-- WORK TO COMPLETE --
Make an exact transcription of the material, leaving out all images.

-- DATA EXCERPT --
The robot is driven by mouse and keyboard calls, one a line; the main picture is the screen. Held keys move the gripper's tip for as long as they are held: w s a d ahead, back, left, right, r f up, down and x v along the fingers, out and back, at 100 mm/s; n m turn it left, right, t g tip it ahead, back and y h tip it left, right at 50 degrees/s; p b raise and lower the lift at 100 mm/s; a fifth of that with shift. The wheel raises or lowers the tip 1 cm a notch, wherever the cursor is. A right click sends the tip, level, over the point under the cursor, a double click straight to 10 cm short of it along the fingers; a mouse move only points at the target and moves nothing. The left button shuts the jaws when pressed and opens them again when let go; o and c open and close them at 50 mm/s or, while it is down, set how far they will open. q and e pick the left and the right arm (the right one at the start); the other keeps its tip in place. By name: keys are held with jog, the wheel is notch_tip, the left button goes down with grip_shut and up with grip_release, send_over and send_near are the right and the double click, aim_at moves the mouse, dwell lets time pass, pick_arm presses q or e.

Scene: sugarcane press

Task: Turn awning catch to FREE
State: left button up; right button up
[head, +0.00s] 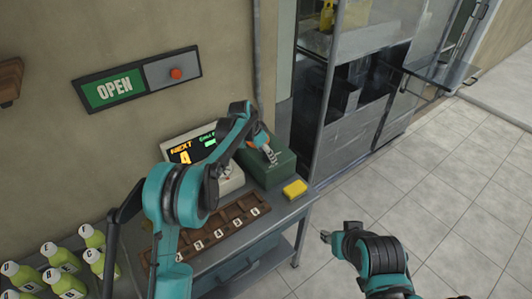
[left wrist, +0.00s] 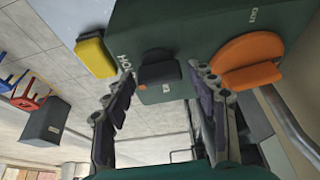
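A dark green box (head: 268,168) stands on the work table beside the display. In the left wrist view the green box (left wrist: 200,30) carries a dark lever knob (left wrist: 160,72) near lettering that seems to read HOLD, and an orange round knob (left wrist: 248,62) near lettering that looks like OUT. I see no legible FREE mark, and cannot tell for sure which knob is the awning catch. My left gripper (left wrist: 162,78) is open, its fingers apart on either side of the dark knob; contact is unclear. In the head view my left gripper (head: 269,154) is at the box. My right gripper (head: 326,237) hangs over the floor.
A yellow block (head: 295,188) sits on the table's right corner. A display (head: 190,150) reads NEXT 4. A brown slotted tray (head: 228,222) lies in front. Several capped bottles (head: 62,262) stand lower left. An OPEN sign (head: 114,88) hangs on the wall. Floor at right is clear.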

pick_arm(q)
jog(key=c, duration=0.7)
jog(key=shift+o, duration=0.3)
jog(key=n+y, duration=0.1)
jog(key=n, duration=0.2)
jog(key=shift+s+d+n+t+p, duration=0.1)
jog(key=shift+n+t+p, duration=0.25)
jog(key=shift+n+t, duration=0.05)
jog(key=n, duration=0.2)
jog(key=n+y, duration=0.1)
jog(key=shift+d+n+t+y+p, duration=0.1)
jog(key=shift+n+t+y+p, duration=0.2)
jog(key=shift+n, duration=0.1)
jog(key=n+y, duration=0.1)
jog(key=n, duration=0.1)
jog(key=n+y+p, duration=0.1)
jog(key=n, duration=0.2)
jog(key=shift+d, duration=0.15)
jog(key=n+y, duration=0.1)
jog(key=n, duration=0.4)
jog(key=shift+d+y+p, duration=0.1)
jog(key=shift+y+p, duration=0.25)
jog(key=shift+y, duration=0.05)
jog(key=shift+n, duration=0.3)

-- RESPONSE FOR THIS EXERCISE --
The robot is driven by mouse and keyboard calls, one a line; the main picture is the screen. Held keys move the gripper's tip for as long as they are held: w s a d ahead, back, left, right, r f up, down and x v along the fingers, out and back, at 100 mm/s; n m turn it left, right, t g tip it ahead, back and y h tip it left, right at 50 degrees/s; p b raise and lower the lift at 100 mm/s; a fifth of that with shift. The wheel raises or lowers the tip 1 cm a notch, wherever the cursor is. A right click sends the tip, level, over the point under the cursor, a double click straight to 10 cm short of it along the fingers; a mouse move only points at the target and moves nothing. The left button shuts the jaws when pressed and opens them again when let go; o and c open and close them at 50 mm/s or, while it is down, set how far they will open. q and e pick the left and the right arm (the right one at the start); the other keeps its tip in place. By name: keys are held with jog, the wheel is notch_tip, the left button goes down with grip_shut and up with grip_release, send_over and send_near are the right and the double click, aim_at moves the mouse, dwell lets time pass, pick_arm presses q or e.

Scene: sugarcane press

Task: Turn awning catch to FREE
State: left button up; right button up
[head, +0.00s] 
[left wrist, +0.00s] 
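A dark green box (head: 268,168) stands on the work table beside the display. In the left wrist view the green box (left wrist: 200,30) carries a dark lever knob (left wrist: 160,72) near lettering that seems to read HOLD, and an orange round knob (left wrist: 248,62) near lettering that looks like OUT. I see no legible FREE mark, and cannot tell for sure which knob is the awning catch. My left gripper (left wrist: 162,78) is open, its fingers apart on either side of the dark knob; contact is unclear. In the head view my left gripper (head: 269,154) is at the box. My right gripper (head: 326,237) hangs over the floor.
A yellow block (head: 295,188) sits on the table's right corner. A display (head: 190,150) reads NEXT 4. A brown slotted tray (head: 228,222) lies in front. Several capped bottles (head: 62,262) stand lower left. An OPEN sign (head: 114,88) hangs on the wall. Floor at right is clear.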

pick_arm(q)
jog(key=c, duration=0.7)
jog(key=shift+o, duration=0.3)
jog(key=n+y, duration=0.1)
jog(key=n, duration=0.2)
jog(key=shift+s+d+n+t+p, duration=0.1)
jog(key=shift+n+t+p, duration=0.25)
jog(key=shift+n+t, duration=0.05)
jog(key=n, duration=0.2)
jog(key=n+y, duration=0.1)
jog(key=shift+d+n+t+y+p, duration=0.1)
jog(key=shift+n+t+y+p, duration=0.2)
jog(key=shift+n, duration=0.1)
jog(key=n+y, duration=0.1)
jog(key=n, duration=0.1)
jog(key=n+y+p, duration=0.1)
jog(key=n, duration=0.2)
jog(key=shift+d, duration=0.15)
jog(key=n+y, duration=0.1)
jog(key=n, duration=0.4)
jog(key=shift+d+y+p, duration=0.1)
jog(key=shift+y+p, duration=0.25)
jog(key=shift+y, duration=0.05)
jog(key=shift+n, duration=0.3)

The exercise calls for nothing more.